Overstrength?: Causes the member to be designed using overstrength load combinations.
Check Level: Determines the level of detail reported from design checks. Options are: To Failure (Fastest), Each Limit State, and All (Slowest, but provides the most information).
Start/End Column Widths: Widths of supporting columns at start and end of grade beam. These widths are used for determining where critical shear and moment sections are at the ends of the grade beam.
Shear "@ d" from start/end: Should shear demands within "d" of the support face be excluded from the checks?
Use Metric Bars?: Should reinforcement be limited to metric bar sizes?
Longitudinal Fy: Specified yield strength of the longitudinal reinforcement in the grade beam.
Size/Count:The size and count of the reinforcement throughout the various beam regions.
Fy: Specified yield strength of the stirrups in the grade beam.
Size: The size of transverse reinforcement.
Are Stirrups Closed? Are closed stirrups used throughout the section?
Spacing: The center-to-center spacing of the stirrups. A different stirrup spacing can be specified for each 1/3 of the beam length. A spacing of 0 means no stirrups are provided.
Top, Bottom, Side Cover: Concrete clear cover for the section. Calculated as the distance from the face of the concrete to the stirrups.
Grade beam results can be viewed graphically from the Design Results tab.
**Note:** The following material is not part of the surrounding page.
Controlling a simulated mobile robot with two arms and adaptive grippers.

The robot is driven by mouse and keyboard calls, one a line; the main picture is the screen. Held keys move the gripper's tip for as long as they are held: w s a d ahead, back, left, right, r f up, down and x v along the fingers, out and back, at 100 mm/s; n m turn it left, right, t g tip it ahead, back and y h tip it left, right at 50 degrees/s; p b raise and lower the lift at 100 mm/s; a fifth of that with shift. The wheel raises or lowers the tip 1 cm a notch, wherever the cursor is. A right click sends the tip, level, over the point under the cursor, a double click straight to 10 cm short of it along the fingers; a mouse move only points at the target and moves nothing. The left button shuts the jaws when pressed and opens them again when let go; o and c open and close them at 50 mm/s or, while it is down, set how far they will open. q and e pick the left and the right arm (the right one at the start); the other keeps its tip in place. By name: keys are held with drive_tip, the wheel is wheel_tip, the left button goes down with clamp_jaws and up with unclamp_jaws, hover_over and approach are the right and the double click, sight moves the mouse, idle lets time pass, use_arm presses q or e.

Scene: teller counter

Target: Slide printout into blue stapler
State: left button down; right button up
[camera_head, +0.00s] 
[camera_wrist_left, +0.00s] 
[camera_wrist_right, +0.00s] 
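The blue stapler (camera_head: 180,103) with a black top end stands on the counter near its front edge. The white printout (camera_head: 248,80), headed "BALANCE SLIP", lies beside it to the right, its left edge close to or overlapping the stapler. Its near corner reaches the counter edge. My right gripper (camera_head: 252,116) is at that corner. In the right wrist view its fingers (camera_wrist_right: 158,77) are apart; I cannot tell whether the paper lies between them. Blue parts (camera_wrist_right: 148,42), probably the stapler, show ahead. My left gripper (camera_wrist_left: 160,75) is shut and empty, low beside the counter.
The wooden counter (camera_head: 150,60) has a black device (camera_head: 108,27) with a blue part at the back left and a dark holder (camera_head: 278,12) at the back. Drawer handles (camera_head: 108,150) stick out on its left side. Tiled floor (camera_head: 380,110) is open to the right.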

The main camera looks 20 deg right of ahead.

By default, the grade beam members display their controlling unity; however, if you would like to display design results of a specific type, such as the Shear Check, this can be done under the Grade Beam Details category of the tab by changing the Design Information drop-down menu.
Design results can also be viewed in text form using the Text Reports tab. Once on the Text Report tab, a list of available deign tables is shown on the tab and can be added to the text report by double-clicking an individual table or dragging and dropping a table into the report.